Fifteen years ago GQ profiled Trump when she was dating her future husband and also photographed her nude for the story. The photos, taken on the president-elect’s customized Boeing 727 outfitted with 18-karat-gold seat belts, were circulated during the campaign.
A reluctant first lady? Donald Trump’s first wife, Ivana, encouraged him to run for office when they were married. “But then ... there was the divorce, there was the scandal, and American women loved me and hated him,” Ivana told the New York Post. “But he was always tooling around with the idea.”
Melania Trump, on the other hand, has rarely indicated that this was something she wanted her husband to do. “When we discussed about it, I said he really needs to make sure he knows he really wants to do it, because life changes,” she told GQ.

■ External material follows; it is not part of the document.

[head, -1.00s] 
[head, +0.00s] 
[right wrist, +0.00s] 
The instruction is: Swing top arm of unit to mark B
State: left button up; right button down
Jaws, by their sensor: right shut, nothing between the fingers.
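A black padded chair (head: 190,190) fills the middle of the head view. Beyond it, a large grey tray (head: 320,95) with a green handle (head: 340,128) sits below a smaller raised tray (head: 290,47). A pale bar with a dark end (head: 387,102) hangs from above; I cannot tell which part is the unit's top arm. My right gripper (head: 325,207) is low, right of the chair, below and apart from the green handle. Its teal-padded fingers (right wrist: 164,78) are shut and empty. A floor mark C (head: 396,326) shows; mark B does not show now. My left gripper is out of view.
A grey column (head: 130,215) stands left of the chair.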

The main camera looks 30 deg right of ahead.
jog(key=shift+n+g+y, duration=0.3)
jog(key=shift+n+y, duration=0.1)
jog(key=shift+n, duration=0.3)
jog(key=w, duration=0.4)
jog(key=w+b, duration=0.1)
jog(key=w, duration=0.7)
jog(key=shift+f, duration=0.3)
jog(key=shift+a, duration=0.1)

In just a taste of what’s about to come her way, a fake news site over the weekend started the rumor that Trump had filed for divorce from the president-elect.
She knows her place. And it’s not as a piece of arm candy. “I have my own mind,” she told Harper’s Bazaar. “I am my own person, and I think my husband likes that about me.”
The magazine related a story that a contestant on “The Apprentice,” during a visit to the glittery Trump Tower, remarked to her: “You’re very, very lucky.”
Holding a glass of champagne, the future first lady said: “Thank you. And he’s not lucky?